The long-awaited National Environmental Management Amendment Bill (NEMLAA4), which has been approved by Parliament, will help to address the potential impacts of mining on South Africa’s scarce water resources.
The pressure on South African mining companies to raise their standards of Environmental, Social, and Governance behaviour is expected to gain added momentum this year with the recent parliamentary approval of the National Environmental Management Amendment Bill (NEMLAA4). The Bill, which has been sent to the President for signature, includes some stricter new measures that relate to the management of mine water. In a recent paper (“Water Sustainability of Selected Mining Companies in South Africa” – MDPI 2017), Askham and van der Poll said the South African mining industry is not a large consumer of the country’s limited water resources, but it can have a substantial impact on the quality of water. The country has about 6 000 abandoned mines, many of which are responsible for acid mine drainage, and this must be addressed at taxpayers’ cost, as the responsible parties are impossible to identify. When NEMLAA4 becomes law, it is set to introduce a broad range of important changes in the environmental legal landscape. Many of these changes are aimed at addressing issues and legislative gaps that have arisen as a result of the implementation of the One Environmental System (OES) in December 2014. The OES resulted in a paradigm shift in the regulation of environmental matters in the mining industry from the Mineral and Petroleum Resources Development Act 28 of 2002 to the National Environmental Management Act 107 of 1998 (NEMA). NEMLAA4 will introduce a new section 24PA under NEMA that will specifically regulate the financial provisioning requirements which apply to mining (along with the Financial Provisioning Regulations already published under NEMA – which are soon to be replaced). These amendments include a provision which will empower the Minister of Water and Sanitation to access all or part of the financial provisioning that has been set aside by a holder of an environmental authorisation for a mining activity if that holder fails to mitigate or rehabilitate the environmental impacts of its activities.The Minister of Water and Sanitation merely needs to provide the holder with written notice of his intention to access this provision. Under the current section 24P of NEMA, only the Minister of Mineral Resources has the power to access a holder’s financial provisioning to rehabilitate or manage environmental impacts which have not been adequately managed by the holder.

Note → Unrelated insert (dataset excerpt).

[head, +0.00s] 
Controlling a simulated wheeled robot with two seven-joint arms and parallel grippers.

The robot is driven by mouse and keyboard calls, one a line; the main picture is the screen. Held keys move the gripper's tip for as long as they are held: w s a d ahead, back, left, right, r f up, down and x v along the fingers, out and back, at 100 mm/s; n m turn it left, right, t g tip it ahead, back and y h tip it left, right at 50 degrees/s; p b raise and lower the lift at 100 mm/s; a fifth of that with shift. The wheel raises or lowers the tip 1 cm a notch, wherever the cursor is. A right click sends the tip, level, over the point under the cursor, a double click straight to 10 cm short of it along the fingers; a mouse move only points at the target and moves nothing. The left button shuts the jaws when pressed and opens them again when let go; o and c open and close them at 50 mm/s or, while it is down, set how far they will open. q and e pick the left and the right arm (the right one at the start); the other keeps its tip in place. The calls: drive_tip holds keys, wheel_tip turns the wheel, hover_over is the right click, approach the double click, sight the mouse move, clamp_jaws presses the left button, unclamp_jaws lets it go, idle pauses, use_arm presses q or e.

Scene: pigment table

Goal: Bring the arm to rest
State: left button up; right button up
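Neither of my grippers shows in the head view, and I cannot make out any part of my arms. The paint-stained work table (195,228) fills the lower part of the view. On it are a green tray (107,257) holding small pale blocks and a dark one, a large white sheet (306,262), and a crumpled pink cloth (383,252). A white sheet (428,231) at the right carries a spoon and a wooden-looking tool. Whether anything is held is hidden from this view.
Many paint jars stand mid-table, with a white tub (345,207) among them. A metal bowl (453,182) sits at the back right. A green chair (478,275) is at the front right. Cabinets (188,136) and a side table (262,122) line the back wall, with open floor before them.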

This is a welcome amendment, given the controversy that has surrounded the implementation of the OES, which gave the Minister of Mineral Resources and Energy the power to make decisions regarding environmental management on mine sites. Many argued this was putting the “fox in charge of the hen house”. The Minister of Water and Sanitation will also have a voice in relation to the annual drawdowns which holders can access during the 10 years before final decommissioning and closure to support final decommissioning and closure measures. This approach, which is in line with NEMA’s integrated environmental management objectives, will facilitate a proactive approach to the way that mine water is addressed before a mine reaches closure. Another key change is the introduction of penalties for failing to comply with certain financial provisioning obligations under section 24PA of NEMA. It could see mining companies, as well as responsible directors, being prosecuted and facing a fine of up to R10 million and/or 10 years’ imprisonment. These proposed amendments have the potential to significantly improve the management of mine water in South Africa – a desperately needed step in view of continued water shortages and a deterioration in water quality.